The nationwide election will decide who will lead the country for the next four years as U.S. forces, in Iraq since 2003, draw down, with combat forces leaving by the end of August and the rest by the end of 2011.

Election workers were targeted by insurgents ahead of three nationwide votes in 2005 — two general elections — in January and December — and a referendum on a new constitution in October.

Those attacks were designed to disrupt the vote and intimidate Iraqis from taking part.

"Now, it is very dangerous to go out," al-Hussaini told The Associated Press in an interview at her office, located in the heavily fortified Green Zone, home to the U.S. Embassy and the prime minister's office. "We can protect them only when they are in their offices."

She said numerous employees have also received death threats, and others have had family members kidnapped or killed.
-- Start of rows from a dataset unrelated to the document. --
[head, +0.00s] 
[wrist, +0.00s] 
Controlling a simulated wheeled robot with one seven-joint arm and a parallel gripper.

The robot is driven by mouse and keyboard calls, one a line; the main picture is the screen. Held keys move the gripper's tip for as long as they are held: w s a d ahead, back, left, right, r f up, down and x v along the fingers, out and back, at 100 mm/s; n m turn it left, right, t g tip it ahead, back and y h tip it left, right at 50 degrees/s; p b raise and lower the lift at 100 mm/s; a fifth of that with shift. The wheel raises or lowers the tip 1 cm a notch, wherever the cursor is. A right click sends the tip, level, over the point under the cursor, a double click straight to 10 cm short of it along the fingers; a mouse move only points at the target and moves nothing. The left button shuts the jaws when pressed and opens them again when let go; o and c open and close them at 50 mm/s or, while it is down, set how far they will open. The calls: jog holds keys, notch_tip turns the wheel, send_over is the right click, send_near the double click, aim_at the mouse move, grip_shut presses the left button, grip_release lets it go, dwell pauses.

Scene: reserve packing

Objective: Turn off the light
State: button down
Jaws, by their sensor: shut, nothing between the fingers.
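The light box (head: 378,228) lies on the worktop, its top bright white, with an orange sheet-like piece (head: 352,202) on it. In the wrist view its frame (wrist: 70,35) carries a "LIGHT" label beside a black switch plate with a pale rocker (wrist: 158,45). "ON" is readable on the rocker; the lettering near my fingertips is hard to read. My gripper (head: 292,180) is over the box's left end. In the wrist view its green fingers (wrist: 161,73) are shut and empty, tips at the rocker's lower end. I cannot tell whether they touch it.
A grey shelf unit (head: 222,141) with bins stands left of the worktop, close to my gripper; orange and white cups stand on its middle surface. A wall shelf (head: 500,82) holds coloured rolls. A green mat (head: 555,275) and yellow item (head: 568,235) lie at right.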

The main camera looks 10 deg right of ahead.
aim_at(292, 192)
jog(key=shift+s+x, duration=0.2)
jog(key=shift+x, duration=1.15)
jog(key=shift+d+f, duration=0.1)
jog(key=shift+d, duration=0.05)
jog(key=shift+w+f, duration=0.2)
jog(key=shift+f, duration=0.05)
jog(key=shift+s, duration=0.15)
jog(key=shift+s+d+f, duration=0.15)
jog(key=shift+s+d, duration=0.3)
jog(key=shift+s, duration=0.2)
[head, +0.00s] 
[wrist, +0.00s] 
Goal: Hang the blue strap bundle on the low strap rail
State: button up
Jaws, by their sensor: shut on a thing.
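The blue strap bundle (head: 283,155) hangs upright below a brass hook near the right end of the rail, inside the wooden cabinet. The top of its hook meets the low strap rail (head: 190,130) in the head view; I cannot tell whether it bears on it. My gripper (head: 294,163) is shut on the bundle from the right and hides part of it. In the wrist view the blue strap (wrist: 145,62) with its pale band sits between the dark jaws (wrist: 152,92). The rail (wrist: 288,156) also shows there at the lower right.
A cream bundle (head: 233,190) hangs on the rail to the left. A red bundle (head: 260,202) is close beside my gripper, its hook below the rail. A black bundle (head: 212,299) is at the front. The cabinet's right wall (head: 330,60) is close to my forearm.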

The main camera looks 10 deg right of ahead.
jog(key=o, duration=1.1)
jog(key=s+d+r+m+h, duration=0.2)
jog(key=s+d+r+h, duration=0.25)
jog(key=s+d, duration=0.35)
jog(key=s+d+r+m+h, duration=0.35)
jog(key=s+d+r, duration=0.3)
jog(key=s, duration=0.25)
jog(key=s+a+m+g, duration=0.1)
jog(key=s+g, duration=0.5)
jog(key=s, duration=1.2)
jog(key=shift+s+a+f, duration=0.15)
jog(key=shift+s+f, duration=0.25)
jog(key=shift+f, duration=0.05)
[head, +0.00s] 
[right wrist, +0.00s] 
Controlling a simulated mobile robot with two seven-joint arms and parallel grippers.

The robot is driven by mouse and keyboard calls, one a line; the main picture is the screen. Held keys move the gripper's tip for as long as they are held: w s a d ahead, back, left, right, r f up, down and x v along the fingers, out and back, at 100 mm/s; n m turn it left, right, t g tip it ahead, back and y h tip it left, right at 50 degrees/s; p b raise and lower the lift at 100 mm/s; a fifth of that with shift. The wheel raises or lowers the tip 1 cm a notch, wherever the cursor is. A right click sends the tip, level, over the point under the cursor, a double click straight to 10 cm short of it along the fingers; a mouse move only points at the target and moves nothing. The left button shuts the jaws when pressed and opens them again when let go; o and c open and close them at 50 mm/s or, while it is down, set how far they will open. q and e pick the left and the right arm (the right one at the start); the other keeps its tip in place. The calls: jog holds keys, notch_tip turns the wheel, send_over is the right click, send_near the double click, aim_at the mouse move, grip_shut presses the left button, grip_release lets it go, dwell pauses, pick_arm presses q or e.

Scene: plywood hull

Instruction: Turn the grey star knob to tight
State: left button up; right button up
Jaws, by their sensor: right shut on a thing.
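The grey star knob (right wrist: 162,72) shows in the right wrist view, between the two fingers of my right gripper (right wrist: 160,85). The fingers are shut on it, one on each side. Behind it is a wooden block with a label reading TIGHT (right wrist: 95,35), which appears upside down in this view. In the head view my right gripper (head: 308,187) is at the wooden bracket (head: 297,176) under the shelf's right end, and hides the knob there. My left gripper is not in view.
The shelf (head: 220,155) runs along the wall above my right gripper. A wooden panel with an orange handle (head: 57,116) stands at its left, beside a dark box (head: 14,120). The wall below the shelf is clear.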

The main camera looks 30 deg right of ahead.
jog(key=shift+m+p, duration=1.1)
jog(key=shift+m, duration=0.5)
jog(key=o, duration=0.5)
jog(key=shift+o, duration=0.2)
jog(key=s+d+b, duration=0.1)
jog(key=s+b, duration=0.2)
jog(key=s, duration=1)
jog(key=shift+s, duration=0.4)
She gave no figures or specifics.

Al-Hussaini said the government has agreed to a commission request to provide safe housing for employees as the vote approaches. A complex inside the Green Zone has been set aside for that purpose, she said.

"Despite all the difficulties, our staff is continuing their work in order to make the process a success," she said.
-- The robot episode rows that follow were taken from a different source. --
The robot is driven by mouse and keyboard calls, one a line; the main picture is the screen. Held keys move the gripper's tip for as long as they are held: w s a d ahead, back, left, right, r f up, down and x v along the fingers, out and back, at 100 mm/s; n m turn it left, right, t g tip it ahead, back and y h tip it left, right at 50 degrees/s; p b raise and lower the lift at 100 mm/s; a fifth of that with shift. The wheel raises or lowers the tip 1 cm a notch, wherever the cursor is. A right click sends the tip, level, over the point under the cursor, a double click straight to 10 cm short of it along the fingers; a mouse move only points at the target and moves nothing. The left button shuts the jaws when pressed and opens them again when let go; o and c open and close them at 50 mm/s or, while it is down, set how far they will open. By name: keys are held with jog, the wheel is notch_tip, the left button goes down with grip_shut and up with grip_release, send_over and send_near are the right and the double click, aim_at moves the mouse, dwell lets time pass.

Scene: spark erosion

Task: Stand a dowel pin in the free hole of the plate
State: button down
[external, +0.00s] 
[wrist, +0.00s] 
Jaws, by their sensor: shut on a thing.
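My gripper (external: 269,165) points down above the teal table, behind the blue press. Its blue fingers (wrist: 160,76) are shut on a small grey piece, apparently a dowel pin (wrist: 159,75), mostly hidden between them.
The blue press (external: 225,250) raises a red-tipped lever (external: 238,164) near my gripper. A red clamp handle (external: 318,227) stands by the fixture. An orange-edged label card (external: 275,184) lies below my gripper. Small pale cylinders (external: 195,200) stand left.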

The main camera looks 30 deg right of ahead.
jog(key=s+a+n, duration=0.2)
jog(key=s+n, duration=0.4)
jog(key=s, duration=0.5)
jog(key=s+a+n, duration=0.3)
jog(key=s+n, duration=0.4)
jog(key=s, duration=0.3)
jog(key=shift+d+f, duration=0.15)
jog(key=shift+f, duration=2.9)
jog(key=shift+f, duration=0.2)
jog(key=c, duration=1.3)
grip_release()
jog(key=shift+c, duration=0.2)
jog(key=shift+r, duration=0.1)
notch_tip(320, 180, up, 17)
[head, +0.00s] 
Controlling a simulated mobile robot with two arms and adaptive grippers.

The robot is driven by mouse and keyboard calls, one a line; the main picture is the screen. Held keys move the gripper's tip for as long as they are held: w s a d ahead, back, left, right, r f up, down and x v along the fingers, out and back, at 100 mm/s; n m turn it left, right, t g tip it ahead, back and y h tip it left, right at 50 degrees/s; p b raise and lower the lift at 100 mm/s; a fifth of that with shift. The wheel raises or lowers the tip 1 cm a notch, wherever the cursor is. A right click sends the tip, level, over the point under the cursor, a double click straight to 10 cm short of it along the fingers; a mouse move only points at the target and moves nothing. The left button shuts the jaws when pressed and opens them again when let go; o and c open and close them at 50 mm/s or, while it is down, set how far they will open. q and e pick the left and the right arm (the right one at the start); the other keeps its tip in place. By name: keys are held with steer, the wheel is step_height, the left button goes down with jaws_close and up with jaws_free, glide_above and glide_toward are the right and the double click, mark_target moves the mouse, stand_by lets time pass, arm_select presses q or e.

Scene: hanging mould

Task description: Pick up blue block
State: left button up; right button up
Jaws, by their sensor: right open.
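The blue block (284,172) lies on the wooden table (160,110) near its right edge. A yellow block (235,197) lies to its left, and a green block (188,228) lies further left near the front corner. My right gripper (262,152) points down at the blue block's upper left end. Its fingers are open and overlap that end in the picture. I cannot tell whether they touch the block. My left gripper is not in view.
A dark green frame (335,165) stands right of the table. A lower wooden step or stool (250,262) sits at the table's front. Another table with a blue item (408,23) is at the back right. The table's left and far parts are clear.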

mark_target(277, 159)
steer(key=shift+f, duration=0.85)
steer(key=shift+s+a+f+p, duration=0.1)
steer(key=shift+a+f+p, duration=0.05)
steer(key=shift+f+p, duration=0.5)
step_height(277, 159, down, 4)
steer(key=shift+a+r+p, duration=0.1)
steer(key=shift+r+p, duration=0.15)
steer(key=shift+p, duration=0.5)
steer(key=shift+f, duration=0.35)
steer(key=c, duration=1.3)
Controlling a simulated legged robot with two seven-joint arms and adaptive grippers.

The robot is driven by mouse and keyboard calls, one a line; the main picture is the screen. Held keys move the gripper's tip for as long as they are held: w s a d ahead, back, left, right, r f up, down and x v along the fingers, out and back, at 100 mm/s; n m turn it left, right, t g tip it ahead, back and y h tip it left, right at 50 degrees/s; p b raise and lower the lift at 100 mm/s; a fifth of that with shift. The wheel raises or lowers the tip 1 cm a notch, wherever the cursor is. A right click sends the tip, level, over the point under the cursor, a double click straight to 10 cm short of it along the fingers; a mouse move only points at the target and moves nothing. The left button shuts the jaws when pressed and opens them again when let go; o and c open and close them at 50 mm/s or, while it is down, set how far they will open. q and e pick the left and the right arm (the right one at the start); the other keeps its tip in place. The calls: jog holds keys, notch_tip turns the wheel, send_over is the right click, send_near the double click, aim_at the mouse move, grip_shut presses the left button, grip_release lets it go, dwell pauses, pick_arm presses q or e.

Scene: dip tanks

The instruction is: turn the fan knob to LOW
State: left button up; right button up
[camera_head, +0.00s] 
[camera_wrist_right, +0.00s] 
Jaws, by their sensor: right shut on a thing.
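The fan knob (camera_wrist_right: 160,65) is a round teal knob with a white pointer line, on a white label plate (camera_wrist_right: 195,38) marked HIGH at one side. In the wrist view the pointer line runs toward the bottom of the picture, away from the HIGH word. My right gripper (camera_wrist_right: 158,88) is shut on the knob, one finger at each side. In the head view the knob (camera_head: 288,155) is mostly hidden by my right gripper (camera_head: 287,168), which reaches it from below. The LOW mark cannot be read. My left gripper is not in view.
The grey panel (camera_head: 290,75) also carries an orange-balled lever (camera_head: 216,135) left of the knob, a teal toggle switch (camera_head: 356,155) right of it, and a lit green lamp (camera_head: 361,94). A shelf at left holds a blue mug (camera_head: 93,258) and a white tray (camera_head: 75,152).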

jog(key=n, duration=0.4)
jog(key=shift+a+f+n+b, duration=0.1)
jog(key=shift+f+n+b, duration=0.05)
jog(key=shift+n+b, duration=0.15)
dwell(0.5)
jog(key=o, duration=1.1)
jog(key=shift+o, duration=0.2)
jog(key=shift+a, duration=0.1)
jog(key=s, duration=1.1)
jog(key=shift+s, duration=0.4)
Both Iraqi and U.S. officials have warned that violence may increase ahead of the ballot, but Iraq's election workers are particularly vulnerable to attacks at their homes where they often have little security.
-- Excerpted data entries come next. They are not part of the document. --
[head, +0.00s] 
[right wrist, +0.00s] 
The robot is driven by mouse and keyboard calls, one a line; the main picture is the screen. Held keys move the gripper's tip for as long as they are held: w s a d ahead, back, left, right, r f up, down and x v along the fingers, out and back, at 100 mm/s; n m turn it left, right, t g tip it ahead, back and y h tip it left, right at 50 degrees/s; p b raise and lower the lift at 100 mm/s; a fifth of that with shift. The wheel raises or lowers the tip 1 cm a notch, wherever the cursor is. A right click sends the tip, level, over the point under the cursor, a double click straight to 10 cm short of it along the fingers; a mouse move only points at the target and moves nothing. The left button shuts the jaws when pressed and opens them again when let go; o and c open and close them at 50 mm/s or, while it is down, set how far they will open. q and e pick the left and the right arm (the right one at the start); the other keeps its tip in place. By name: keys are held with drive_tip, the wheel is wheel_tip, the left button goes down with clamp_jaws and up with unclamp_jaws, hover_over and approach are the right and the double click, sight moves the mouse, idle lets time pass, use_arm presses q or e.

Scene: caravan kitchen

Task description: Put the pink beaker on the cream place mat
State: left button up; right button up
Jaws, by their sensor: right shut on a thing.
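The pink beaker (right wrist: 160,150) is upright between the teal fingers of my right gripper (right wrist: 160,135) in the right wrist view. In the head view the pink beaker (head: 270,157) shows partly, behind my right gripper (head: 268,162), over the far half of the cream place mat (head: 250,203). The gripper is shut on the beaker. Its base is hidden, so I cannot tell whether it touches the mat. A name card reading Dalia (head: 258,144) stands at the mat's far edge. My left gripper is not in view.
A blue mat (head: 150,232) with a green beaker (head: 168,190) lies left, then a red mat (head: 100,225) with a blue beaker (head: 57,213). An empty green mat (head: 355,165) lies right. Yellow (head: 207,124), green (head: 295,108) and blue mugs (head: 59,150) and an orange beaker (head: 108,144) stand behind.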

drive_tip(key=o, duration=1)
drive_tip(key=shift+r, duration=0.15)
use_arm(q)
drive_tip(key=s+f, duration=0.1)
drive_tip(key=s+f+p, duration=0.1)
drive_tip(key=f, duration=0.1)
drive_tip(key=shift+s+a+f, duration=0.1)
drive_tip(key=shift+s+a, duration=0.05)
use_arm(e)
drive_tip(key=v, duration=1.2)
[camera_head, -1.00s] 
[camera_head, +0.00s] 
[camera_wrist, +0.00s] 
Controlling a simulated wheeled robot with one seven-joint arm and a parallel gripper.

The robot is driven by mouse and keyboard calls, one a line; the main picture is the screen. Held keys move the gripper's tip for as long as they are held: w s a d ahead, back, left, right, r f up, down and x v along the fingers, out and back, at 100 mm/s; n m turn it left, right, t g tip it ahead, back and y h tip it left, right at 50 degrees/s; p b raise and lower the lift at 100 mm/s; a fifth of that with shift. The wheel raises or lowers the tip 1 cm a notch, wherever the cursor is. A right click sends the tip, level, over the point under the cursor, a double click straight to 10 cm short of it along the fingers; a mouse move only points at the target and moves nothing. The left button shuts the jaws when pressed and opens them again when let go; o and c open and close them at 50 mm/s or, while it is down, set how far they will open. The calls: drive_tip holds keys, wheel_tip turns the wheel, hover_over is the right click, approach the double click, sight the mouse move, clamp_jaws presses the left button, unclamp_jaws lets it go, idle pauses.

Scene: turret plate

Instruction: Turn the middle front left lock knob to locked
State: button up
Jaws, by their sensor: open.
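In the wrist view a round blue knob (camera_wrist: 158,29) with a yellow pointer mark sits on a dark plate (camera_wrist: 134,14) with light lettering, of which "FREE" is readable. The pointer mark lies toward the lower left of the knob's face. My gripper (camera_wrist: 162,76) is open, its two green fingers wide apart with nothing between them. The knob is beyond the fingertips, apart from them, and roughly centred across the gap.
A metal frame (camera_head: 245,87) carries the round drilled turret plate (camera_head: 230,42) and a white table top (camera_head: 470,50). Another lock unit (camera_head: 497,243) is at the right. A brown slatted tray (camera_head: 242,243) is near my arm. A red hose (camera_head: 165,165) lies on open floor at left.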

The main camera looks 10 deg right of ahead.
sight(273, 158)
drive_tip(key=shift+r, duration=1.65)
Al-Hussaini said the commission has taken a number of steps to address complaints from past provincial and parliamentary elections. They are increasing the number of polling places so that people don't have as far to travel — an important factor since the government may impose a vehicle ban on election day as it had done in the past.

The commission has also sent a delegation to China to supervise the manufacture of a special type of ink that won't wear off easily. Once people have voted, they dip a finger in ink as a way of preventing them from casting duplicate ballots, but there have been reports of people washing off the ink to vote multiple times.

The commission has not yet made a decision on the fate of 14 political parties and one political figure who were recommended to be banned from the election by a committee tasked with vetting the roughly 6,000 candidates. The recommendation was made on the grounds that they have had ties to Saddam Hussein's regime.

The list included the party of Saleh al-Mutlaq, a prominent Sunni politician who has been harshly critical of the Shiite-led government of Prime Minister Nouri al-Maliki.

The move to bar al-Mutlaq has led to an outcry by the once-dominant Sunni Arab minority, and raised fears that Sunnis may feel disenfranchised and boycott the vote. That's especially worrying since the Sunni boycott of the simultaneous parliamentary and provincial elections in January 2005 was followed by a dramatic surge in violence.

The election commission will have about 300,000 workers deployed across the nation on election day, staffing about 52,000 polling centers, al-Hussaini said.

In renewed violence, a bomb attached to a pickup truck in an Iraqi Shiite lawmaker's convoy wounded five people Monday in Baghdad, including three of his bodyguards, officials said.

A police official at the scene told the AP that the legislator, Izzat al-Shabander, was not in the convoy when it was hit. The other two people wounded were bystanders, he said.

The official spoke on condition of anonymity because he was not authorized to speak to the press.